__Exercise details__:
Extract every line that contains the string "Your".

__Entries shown__:
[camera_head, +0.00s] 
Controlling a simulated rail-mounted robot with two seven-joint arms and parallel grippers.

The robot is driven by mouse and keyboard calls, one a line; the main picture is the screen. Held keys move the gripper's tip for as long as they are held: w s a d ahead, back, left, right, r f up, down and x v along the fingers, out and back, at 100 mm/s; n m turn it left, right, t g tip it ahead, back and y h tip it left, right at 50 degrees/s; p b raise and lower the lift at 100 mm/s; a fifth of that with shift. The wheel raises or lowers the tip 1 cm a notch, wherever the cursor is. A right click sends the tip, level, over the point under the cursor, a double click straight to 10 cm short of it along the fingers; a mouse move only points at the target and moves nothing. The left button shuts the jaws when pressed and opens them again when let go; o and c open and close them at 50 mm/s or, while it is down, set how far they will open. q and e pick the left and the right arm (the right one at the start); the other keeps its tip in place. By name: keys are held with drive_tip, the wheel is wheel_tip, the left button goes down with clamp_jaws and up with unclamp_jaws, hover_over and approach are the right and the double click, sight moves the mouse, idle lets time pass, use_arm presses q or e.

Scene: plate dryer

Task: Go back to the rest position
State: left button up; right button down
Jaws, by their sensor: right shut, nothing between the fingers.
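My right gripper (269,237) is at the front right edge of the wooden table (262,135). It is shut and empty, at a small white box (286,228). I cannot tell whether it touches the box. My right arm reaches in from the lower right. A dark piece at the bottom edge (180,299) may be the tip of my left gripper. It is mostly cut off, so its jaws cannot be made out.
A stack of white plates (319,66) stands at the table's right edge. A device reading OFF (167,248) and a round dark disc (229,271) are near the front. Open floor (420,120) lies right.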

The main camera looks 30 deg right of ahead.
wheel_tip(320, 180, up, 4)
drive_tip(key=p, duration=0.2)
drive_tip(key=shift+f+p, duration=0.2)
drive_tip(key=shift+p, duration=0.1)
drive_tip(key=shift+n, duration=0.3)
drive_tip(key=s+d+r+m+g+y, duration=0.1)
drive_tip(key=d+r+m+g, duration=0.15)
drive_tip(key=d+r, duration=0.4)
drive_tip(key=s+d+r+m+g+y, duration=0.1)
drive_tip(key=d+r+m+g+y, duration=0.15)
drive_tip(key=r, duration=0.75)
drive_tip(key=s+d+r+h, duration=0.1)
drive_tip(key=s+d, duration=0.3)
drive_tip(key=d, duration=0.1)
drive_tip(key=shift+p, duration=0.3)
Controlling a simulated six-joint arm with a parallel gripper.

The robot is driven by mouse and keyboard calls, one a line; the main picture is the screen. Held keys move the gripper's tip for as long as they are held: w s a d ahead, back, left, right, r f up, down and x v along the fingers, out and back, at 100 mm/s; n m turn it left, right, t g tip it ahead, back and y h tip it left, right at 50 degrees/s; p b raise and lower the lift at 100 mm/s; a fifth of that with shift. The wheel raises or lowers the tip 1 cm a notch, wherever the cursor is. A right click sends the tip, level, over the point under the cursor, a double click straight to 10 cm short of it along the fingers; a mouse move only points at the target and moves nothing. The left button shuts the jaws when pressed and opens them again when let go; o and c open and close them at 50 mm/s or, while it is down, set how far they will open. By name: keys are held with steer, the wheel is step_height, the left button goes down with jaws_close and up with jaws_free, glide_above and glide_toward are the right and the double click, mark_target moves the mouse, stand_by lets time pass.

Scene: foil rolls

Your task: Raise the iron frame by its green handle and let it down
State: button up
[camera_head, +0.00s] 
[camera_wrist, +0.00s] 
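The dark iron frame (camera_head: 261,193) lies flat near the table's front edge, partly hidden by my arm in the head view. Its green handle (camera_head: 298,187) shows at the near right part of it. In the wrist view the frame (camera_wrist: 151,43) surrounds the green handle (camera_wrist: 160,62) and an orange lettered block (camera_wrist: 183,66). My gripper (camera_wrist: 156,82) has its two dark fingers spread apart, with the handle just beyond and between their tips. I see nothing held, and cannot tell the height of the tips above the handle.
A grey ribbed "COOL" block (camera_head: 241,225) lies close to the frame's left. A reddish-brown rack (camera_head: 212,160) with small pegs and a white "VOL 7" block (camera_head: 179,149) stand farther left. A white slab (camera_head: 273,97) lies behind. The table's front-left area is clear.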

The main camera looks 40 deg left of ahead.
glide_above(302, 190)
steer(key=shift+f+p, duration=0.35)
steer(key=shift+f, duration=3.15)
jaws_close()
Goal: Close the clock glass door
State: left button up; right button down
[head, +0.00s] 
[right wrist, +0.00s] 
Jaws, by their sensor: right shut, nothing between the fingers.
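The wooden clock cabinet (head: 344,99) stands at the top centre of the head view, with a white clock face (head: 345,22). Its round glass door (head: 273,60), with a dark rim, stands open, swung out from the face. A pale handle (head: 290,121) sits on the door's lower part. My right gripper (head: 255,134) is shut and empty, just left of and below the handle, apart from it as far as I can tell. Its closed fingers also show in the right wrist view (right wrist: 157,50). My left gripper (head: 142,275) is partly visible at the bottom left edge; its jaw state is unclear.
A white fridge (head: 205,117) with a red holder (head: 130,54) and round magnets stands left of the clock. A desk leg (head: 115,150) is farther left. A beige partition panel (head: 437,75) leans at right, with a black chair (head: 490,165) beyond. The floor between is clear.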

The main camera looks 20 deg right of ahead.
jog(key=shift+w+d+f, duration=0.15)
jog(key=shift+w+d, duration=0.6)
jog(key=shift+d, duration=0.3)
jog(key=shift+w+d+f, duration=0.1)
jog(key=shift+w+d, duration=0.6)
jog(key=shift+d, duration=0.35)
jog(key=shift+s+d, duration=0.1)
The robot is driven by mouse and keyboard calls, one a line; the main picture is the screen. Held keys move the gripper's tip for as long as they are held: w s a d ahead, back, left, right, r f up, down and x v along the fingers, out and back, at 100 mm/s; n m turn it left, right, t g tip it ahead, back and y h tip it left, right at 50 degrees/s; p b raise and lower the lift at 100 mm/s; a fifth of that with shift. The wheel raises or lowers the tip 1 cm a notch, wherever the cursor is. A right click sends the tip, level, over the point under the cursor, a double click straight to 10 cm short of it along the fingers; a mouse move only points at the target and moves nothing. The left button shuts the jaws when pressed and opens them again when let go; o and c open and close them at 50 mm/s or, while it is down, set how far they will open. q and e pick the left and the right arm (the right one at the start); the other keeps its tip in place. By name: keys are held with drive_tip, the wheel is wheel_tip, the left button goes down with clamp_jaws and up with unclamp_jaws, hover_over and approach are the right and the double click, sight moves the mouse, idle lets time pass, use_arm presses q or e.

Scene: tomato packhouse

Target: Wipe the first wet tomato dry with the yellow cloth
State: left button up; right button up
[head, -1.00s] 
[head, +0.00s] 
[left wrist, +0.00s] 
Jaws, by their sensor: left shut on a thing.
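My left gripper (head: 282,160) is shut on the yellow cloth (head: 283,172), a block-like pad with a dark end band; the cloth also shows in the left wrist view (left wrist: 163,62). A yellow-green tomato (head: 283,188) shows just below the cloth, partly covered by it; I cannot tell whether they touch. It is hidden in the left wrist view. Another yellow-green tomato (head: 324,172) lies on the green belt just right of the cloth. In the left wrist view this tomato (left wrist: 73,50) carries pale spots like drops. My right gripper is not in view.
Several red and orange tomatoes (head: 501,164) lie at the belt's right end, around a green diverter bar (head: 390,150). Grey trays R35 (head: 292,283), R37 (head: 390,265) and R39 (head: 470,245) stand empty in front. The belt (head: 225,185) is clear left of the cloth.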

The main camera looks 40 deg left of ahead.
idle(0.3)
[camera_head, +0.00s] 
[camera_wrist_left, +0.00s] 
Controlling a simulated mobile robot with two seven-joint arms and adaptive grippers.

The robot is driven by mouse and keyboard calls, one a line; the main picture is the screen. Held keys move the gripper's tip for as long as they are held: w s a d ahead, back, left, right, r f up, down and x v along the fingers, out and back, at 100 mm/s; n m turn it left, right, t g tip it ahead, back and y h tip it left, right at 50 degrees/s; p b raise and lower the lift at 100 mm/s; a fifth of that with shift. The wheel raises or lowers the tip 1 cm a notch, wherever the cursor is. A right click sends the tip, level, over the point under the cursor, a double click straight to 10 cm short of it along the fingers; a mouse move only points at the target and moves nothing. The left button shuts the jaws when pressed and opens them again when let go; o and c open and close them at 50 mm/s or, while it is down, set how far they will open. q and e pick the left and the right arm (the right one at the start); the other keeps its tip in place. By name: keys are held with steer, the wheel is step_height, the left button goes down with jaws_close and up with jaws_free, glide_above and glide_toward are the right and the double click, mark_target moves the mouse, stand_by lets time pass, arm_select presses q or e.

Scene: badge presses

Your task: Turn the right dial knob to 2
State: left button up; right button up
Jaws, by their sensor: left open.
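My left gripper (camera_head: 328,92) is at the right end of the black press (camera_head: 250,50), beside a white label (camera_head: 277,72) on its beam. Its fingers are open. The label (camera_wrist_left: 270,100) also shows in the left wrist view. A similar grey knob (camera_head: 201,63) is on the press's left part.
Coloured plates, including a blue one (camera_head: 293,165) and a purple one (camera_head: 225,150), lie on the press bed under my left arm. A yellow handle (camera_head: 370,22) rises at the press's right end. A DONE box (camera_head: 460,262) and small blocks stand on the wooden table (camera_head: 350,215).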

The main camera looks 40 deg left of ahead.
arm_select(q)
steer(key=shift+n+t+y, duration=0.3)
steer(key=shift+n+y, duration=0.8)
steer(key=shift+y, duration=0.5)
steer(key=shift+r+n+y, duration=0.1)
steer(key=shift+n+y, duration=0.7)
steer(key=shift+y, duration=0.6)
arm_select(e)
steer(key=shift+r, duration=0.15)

__Output of the exercise__:
Your task: Raise the iron frame by its green handle and let it down
Your task: Turn the right dial knob to 2

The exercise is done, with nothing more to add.